Isu ASF Terus Menyebar, Harga Daging Babi di Tomohon Turun
Harga daging babi yang ditetapkan para pedagang di Tomohon menurun sebagai respons terhadap isu demam babi afrika atau ASF di seluruh provinsi. Pemerintah kota membenarkan adanya kematian hewan, tetapi bukan karena ASF.
Oleh
KRISTIAN OKA PRASETYADI
·4 menit baca
TOMOHON, KOMPAS — Harga daging babi yang ditetapkan para pedagang di Tomohon, Sulawesi Utara, anjlok sebagai respons terhadap isu demam babi afrika (ASF) di seluruh provinsi. Pemerintah kota membenarkan adanya kematian hewan dalam jumlah besar di peternakan, tetapi menegaskan bahwa itu bukan diakibatkan ASF.
Pada Selasa (25/7/2023), harga daging babi di Pasar Beriman Wilken, Tomohon, atau lebih dikenal sebagai Pasar Ekstrem, berkisar Rp 40.000-Rp 55.000 per kilogram (kg), tergantung bagian-bagiannya. Bagian paha, misalnya, kini dijual seharga Rp 45.000 per kg, turun dari normalnya Rp 55.000-Rp 60.000 per kg.
Paul Mait (58), salah seorang pedagang daging babi, mengatakan, harga itu sudah berlaku selama sebulan terakhir seiring menyebarnya kabar kematian babi yang dicurigai akibat ASF.
”Bagian perut itu biasanya Rp 65.000 per kg, tapi sekarang cuma Rp 50.000. Bagian iga juga tinggal segitu,” katanya.
Kendati begitu, ia menyatakan, para pedagang bukan pihak yang merugi, melainkan para peternak. Sebab, para pedagang hanya menyesuaikan dinamika harga yang ditetapkan di peternakan ketika membeli babi dalam keadaan hidup untuk kemudian dipotong.

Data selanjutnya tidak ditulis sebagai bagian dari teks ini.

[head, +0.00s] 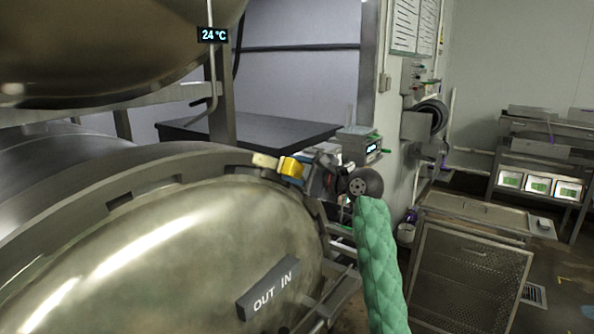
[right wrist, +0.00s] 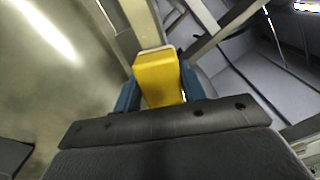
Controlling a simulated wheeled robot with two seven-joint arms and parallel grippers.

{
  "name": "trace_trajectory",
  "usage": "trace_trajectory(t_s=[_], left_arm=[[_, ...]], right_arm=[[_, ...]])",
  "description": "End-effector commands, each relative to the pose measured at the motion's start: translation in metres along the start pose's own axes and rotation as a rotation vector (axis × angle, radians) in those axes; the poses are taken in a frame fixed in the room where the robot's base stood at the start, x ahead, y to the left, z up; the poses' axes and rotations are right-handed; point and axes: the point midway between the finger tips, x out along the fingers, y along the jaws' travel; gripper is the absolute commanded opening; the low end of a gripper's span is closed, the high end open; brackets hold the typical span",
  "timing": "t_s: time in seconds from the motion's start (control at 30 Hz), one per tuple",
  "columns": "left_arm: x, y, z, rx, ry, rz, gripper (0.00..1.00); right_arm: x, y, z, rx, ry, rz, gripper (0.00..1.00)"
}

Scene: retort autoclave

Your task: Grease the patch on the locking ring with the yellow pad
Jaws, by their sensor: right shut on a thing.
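The yellow pad (head: 291,167) is held at the upper right of the round door, with a pale cream end toward the locking ring (head: 205,163). My right gripper (head: 306,172) is shut on it. In the right wrist view the pad (right wrist: 160,80) sits between my blue fingers (right wrist: 158,88), its cream end against or very close to the ring's edge. I cannot tell whether it touches. The patch cannot be made out apart from the pad's end. My left gripper is out of view.
The domed door (head: 170,260) with an "OUT IN" block (head: 268,290) fills the lower left. A second vessel (head: 110,45) hangs above. A dark table (head: 250,130) stands behind, and a mesh-sided cart (head: 470,270) stands to the right.

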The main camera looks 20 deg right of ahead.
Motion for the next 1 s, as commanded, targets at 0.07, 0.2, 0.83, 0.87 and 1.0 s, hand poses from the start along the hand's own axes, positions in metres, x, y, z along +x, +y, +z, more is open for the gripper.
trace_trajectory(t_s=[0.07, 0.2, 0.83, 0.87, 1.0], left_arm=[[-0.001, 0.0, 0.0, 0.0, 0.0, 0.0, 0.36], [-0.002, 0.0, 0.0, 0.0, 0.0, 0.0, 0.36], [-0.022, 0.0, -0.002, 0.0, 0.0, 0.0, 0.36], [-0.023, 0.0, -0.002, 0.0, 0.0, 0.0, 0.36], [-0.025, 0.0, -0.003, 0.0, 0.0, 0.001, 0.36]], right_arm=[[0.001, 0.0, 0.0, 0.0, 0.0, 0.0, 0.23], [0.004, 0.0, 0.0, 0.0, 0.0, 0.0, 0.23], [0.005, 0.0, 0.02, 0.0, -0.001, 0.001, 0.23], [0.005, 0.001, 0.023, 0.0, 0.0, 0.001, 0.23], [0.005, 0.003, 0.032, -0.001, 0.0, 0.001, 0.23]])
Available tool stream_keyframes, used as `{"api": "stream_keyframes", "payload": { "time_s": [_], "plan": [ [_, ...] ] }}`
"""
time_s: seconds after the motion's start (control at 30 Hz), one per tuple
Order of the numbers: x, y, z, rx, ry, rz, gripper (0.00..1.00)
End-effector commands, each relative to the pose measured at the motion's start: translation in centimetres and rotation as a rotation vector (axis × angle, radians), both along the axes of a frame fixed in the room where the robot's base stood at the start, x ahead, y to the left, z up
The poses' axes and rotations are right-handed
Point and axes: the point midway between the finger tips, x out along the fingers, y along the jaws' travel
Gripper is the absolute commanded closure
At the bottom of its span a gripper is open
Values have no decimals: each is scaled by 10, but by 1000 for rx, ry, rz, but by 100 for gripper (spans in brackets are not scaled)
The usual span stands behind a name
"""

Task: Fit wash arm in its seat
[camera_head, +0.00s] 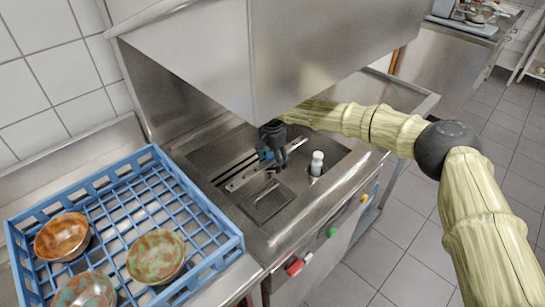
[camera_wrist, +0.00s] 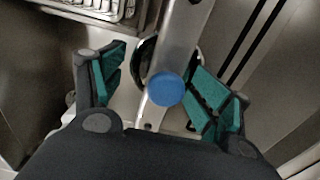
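The wash arm (camera_head: 243,179) is a long metal bar lying diagonally low in the open dishwasher's basin. In the wrist view the wash arm (camera_wrist: 185,35) runs between my fingers, with a round blue cap (camera_wrist: 165,89) on it. My gripper (camera_head: 272,154) points down over the bar's middle. In the wrist view my gripper (camera_wrist: 156,68) has its green-padded fingers spread, one on each side of the bar, with gaps visible. A dark round edge shows behind the bar; I cannot tell whether it is the seat. The bar's underside is hidden.
The raised steel hood (camera_head: 310,50) hangs close above my arm. A square strainer (camera_head: 268,201) and a white bottle-like part (camera_head: 317,163) are in the basin (camera_head: 330,150). A blue rack (camera_head: 215,220) with several bowls stands at left.

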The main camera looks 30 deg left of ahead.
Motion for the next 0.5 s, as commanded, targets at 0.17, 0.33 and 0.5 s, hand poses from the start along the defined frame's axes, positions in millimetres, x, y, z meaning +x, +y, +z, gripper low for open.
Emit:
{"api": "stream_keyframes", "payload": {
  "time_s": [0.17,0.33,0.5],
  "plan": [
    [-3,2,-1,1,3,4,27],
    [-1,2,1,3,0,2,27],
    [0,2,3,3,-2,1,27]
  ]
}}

Menurut Paul, harga normal babi hidup di peternakan adalah Rp 35.000-Rp 36.000 per kg, tetapi sekarang tinggal Rp 27.000-Rp 28.000 per kg. ”Kalau di peternak murah, kami jual murah juga di pasar. Jadi, pedagang sama sekali tidak rugi,” katanya.

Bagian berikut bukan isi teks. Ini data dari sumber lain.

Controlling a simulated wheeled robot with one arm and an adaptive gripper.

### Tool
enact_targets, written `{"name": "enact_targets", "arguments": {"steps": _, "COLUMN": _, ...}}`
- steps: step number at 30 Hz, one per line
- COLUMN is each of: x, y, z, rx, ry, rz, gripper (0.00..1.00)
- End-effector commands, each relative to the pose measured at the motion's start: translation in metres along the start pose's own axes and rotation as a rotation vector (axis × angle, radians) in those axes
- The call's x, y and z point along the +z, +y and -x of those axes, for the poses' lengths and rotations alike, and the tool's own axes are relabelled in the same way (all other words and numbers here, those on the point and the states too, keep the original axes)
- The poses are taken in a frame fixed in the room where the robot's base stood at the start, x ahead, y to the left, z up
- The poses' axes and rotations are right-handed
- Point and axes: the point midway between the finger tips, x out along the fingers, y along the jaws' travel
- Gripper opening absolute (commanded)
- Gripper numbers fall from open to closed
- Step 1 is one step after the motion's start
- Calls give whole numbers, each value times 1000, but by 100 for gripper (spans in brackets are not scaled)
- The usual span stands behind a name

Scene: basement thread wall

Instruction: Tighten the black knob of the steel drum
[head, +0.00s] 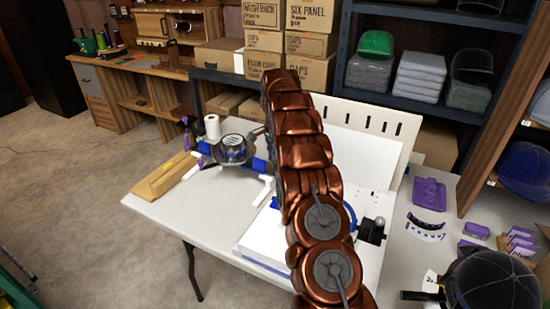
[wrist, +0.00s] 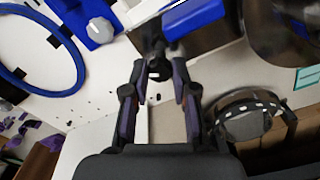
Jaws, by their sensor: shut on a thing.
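The steel drum (head: 233,150) is a rounded metal form with a dark top, on the far left part of the white table, left of my arm. In the wrist view a large, dark, shiny curved body, seemingly the drum (wrist: 283,38), fills the upper right. A black knob (wrist: 156,69) lies between my fingertips, by a dark post and a blue bracket (wrist: 197,14). My gripper (wrist: 159,78) is shut on the black knob, one finger on each side. In the head view my copper arm hides much of the area, and I cannot clearly make out the gripper or knob there.
A blue ring (wrist: 40,48) and grey knob (wrist: 100,30) show at the wrist view's upper left. A round frame (wrist: 245,121) is close right. Shelves (head: 440,45) stand behind.

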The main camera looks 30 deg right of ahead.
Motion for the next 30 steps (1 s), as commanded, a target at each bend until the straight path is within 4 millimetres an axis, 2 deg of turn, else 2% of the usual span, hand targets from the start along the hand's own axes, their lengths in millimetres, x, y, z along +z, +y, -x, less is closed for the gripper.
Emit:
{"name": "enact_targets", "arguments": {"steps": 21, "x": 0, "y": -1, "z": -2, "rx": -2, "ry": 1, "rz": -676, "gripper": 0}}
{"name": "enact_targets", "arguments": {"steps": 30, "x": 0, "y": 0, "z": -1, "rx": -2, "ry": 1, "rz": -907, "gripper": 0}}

Akan tetapi, ia merasakan penurunan volume penjualan. Saat isu ASF belum menyebar, ia bisa menjual 21 babi selama sepekan, tetapi kini hanya tujuh ekor saja. Hal itu disebabkan kekhawatiran konsumen akan ancaman gangguan kesehatan.
Michael Andris (47), pedagang lainnya, kini menjual daging babi dengan harga Rp 100.000 per 3 kg atau sekitar Rp 33.300 per kg. ”Ini harga sudah turun sebulan lebih. Di Sonder (Minahasa), ada yang jual Rp 100.000 dapat 6 kg. Itu yang bikin harga jatuh,” ujarnya.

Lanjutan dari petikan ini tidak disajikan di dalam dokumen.